Ghana to import petroleum from Dangote refinery: Official

The National Petroleum Authority of Ghana says it is proposing to import refined petroleum products from Dangote Refinery to boost its energy security and sustain business cooperation with neighbours.
Mustapha Abdul-Hamid, chief executive officer, NPAG, said this at the 2024 OTL Africa Downstream Energy Week on Tuesday in Lagos.
Speaking as one of the panellists, Abdul-Hamid said that the move was aimed at strengthening Ghana’s energy security and to deepen regional economic cooperation.
The 2024 OTL, 18th edition, has the theme ‘Alliances for Growth’.
According to Mr Abdul-Hamid, Ghana is seeking an agreement with Dangote Refinery and reducing its reliance on more costly imports from Rotterdam.
He said that Ghana had also expanded its export agreements to include Burkina Faso, Mali, and Niger, supplying international operational facilities, including U.S. military bases.
“The Dangote Refinery, with its large-scale output, is expected to meet Nigeria’s domestic demand, enabling excess production to be exported to Ghana,” he said.
Mr Abdul-Hamid highlighted Ghana’s pipeline agreement with Burkina Faso as a model of effective regional cooperation to bolster petroleum supply and security while calling for stronger regional partnerships.
He stressed the importance of a unified currency, enhanced infrastructure, and collaborative efforts to address West Africa’s energy challenges.
The chief executive officer called for resource sharing to drive economic stability, noting that no African nation could achieve sustainable growth in isolation.
“Pooling human and infrastructure resources across the region can significantly strengthen our economies,” he said.
He suggested that West African nations align regulatory policies within the ECOWAS framework to foster seamless trade.
Mr Abdul-Hamid acknowledged that, while the African Continental Free Trade Area (AfCFTA) provided a platform for collaboration, foreign exchange (FX) issues hindered intra-regional trade.
“Heavy reliance on the U.S. dollar for petroleum imports places constant pressure on local currencies, raising prices and reducing purchasing power,” he explained.
He proposed a common West African currency to reduce FX volatility and stabilise regional economies.
On regional economic stability through shared infrastructure, Mr Abdul-Hamid emphasised the need for unified investments in infrastructure to lower transportation costs and improve distribution within the region.
“Transporting petroleum by road is both costly and risky, with hazards such as banditry.
“A shared pipeline infrastructure is safer and more cost-effective,” he said.
Mr Abdul-Hamid cited the Ghana-Burkina Faso pipeline agreement, designed to reduce dependence on tanker transport and ensure consistent supply.
He said that Ghana had introduced regulatory policies that allowed marketers to share storage facilities, promoting cooperation and economic stability.

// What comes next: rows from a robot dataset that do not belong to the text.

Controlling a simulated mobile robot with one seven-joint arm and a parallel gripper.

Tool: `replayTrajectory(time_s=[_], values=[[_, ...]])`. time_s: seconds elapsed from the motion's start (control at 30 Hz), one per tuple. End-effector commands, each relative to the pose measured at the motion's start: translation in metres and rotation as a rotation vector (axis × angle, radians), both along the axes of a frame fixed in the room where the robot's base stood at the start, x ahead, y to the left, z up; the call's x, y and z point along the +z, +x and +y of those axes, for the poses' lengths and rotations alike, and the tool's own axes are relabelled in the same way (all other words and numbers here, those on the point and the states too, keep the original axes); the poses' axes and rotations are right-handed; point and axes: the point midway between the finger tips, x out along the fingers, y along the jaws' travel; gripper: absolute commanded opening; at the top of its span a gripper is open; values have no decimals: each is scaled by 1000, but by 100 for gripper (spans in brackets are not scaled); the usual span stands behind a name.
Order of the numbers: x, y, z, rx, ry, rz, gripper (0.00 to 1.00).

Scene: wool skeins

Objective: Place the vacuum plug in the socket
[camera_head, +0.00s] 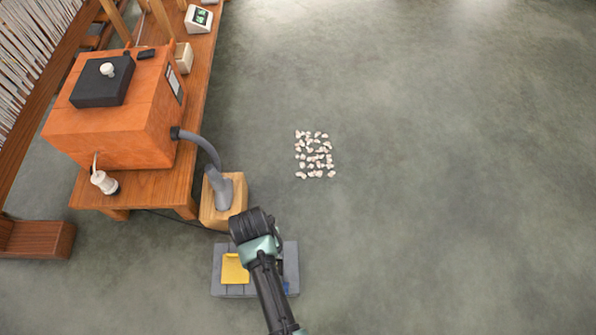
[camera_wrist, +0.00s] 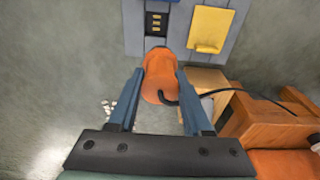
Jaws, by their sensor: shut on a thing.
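The vacuum plug (camera_wrist: 158,78) is a rounded orange body with a black cable at its near end. My gripper (camera_wrist: 155,80) is shut on it, one blue finger on each side, in the wrist view. Beyond the plug's far end is the socket (camera_wrist: 156,22), a dark plate with yellow slots on a grey panel (camera_wrist: 133,30). The plug's tip lies just below the socket in the picture; I cannot tell whether they touch. In the head view my arm covers the plug and socket, over the grey unit (camera_head: 217,272) with its yellow flap (camera_head: 234,268).
The yellow flap stands right of the socket in the wrist view (camera_wrist: 208,28). The black cable (camera_wrist: 240,91) runs right past a wooden block (camera_head: 238,190) with a grey hose (camera_head: 205,146). An orange machine (camera_head: 130,125) sits on a wooden bench (camera_head: 200,75). Pale lumps (camera_head: 315,155) lie on otherwise clear floor.

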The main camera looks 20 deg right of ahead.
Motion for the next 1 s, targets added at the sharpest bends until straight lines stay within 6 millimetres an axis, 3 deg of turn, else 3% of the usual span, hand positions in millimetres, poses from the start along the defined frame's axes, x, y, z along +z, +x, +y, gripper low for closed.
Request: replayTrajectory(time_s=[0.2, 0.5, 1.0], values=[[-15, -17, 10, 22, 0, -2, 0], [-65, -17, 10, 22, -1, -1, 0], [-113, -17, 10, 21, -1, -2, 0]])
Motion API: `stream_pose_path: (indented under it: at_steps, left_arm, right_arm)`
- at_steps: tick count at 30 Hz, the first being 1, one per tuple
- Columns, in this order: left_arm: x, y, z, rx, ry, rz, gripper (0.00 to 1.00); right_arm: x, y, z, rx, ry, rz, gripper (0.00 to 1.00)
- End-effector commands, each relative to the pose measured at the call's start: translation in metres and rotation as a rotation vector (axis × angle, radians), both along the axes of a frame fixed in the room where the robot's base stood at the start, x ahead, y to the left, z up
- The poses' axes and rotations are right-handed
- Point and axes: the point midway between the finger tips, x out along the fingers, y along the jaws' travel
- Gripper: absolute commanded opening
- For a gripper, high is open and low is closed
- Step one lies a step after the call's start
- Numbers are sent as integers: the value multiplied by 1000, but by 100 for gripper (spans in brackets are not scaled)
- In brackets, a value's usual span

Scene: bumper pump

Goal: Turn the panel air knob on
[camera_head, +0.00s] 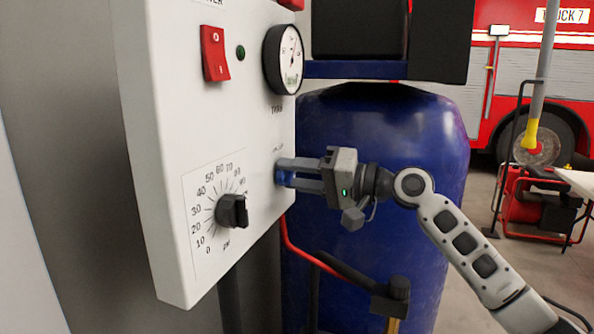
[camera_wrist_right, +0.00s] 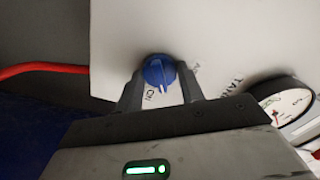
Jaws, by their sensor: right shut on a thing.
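The white control panel (camera_head: 160,120) stands on the left in the head view. Its air knob is blue with a white pointer line and shows between the fingers in the right wrist view (camera_wrist_right: 158,72). In the head view only a bit of the blue knob (camera_head: 281,177) shows, mostly covered by the fingers. My right gripper (camera_head: 287,173) reaches the panel from the right and is shut on the blue knob, with one finger on each side of it. Lettering beside the knob is partly hidden. My left gripper is not in view.
The panel also carries a red switch (camera_head: 215,53), a green light (camera_head: 240,53), a round gauge (camera_head: 288,60) and a black pressure dial (camera_head: 232,211). A blue tank (camera_head: 400,140) stands behind my right arm. A red hose (camera_head: 310,257) runs below the gripper.

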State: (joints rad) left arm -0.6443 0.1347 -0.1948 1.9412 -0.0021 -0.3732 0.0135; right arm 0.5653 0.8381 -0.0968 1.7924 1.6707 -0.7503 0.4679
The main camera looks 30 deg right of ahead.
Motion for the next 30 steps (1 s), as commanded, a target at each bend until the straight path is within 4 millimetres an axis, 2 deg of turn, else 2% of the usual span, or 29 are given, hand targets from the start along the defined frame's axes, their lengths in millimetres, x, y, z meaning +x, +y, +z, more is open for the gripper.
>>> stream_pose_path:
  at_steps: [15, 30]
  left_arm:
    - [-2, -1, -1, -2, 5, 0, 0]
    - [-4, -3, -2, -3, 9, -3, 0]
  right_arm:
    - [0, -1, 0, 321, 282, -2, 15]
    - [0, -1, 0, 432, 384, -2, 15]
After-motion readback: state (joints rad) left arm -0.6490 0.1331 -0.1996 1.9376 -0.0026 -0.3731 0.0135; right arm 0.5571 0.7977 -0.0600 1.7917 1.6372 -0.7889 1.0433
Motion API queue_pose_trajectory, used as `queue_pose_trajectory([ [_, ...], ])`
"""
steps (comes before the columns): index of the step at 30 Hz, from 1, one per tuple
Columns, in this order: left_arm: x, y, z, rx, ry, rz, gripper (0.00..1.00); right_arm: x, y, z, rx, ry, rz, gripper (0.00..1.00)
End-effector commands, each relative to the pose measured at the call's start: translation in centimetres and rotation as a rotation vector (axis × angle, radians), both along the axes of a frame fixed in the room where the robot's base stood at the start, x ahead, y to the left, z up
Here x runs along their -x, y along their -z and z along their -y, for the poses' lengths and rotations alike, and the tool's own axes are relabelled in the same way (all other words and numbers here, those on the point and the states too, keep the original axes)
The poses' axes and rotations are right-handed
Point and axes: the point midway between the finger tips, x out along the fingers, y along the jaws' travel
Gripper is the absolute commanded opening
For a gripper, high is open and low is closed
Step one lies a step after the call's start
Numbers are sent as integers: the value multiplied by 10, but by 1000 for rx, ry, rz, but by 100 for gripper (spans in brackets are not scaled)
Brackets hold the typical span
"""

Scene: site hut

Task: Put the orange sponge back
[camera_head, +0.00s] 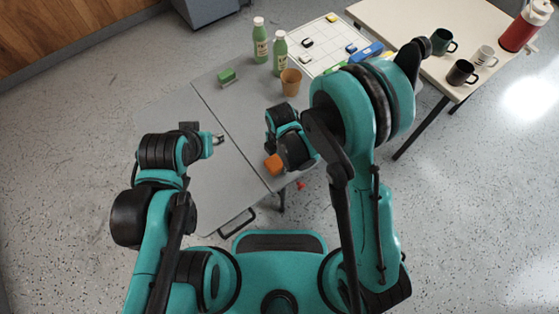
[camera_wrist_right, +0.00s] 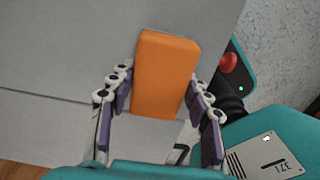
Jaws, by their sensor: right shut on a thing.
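The orange sponge (camera_head: 274,165) is a small block near the front right edge of the grey table (camera_head: 185,115). My right gripper (camera_head: 279,160) is shut on it. In the right wrist view the sponge (camera_wrist_right: 165,75) sits between the two fingers of the gripper (camera_wrist_right: 158,92), with grey tabletop behind it. Whether the sponge touches the table is not clear. My left gripper (camera_head: 217,139) is over the left part of the table, apart from the sponge; its fingers are too small to judge.
On the grey table stand two green bottles (camera_head: 260,42), a brown cup (camera_head: 290,82) and a green block (camera_head: 227,77). A white gridded board (camera_head: 326,38) with small items lies behind. A cream table (camera_head: 420,18) at right holds mugs and a red flask (camera_head: 522,30). The table's left part is clear.

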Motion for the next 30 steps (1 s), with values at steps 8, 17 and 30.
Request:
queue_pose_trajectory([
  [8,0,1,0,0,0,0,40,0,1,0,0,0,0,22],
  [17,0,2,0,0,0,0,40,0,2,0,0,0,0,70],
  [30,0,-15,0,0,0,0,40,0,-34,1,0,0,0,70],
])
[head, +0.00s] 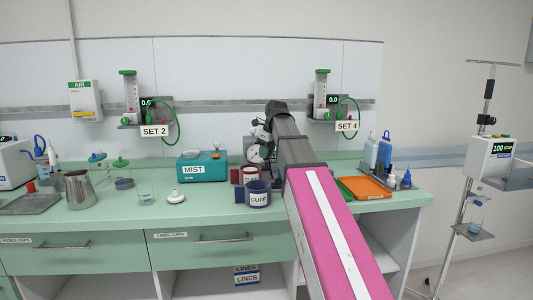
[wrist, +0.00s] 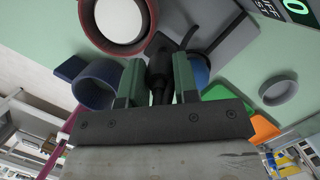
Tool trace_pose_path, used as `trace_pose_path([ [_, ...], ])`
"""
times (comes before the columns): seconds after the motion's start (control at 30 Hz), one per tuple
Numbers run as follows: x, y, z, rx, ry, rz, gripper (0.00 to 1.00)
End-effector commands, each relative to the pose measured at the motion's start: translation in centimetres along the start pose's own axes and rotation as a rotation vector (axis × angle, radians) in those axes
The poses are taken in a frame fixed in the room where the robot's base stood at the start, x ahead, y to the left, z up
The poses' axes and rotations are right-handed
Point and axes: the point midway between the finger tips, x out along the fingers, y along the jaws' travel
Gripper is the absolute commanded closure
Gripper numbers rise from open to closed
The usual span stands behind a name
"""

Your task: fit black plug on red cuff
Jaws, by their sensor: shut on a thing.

“This reform supports alliances among importers, enhancing business success and broader economic stability.”
Oluwatosin Aina, Group Head, Energy, First Bank of Nigeria Ltd., also echoed Abdul-Hamid’s call for a unified African currency.
Ms Aina noted that dollar-based transactions inflated operational and product costs across the continent.
She explained that petroleum transactions with Dangote Refinery and Ghana’s Sentuo Oil Refinery must be dollar-based, “as no African refinery will sell Premium Motor Spirit (PMS) in local currencies.”
The group head said that the end of Nigeria’s fuel subsidy had created new investment opportunities in downstream and midstream sectors, making it easier for banks to fund petroleum imports.
She, however, noted that dollar-denominated transactions continued to strain the naira and other regional currencies, calling for strengthened non-oil exports to improve FX inflows.
Ms Aina suggested a model based on the European Union’s common currency, the euro, to stabilise African markets.
“Francophone African countries benefit from stable exchange rates under their shared currency, making them less vulnerable to FX volatility.
“Anglophone nations could adopt a similar approach to strengthen trade and financial stability,” she said.
Mr Abdul-Hamid and Ms Aina stressed the urgent need for a unified infrastructure and currency reforms.
They said that by aligning fiscal policies, petroleum infrastructure, and regulatory frameworks, West African nations could address currency challenges and ensure affordable, stable petroleum pricing for citizens.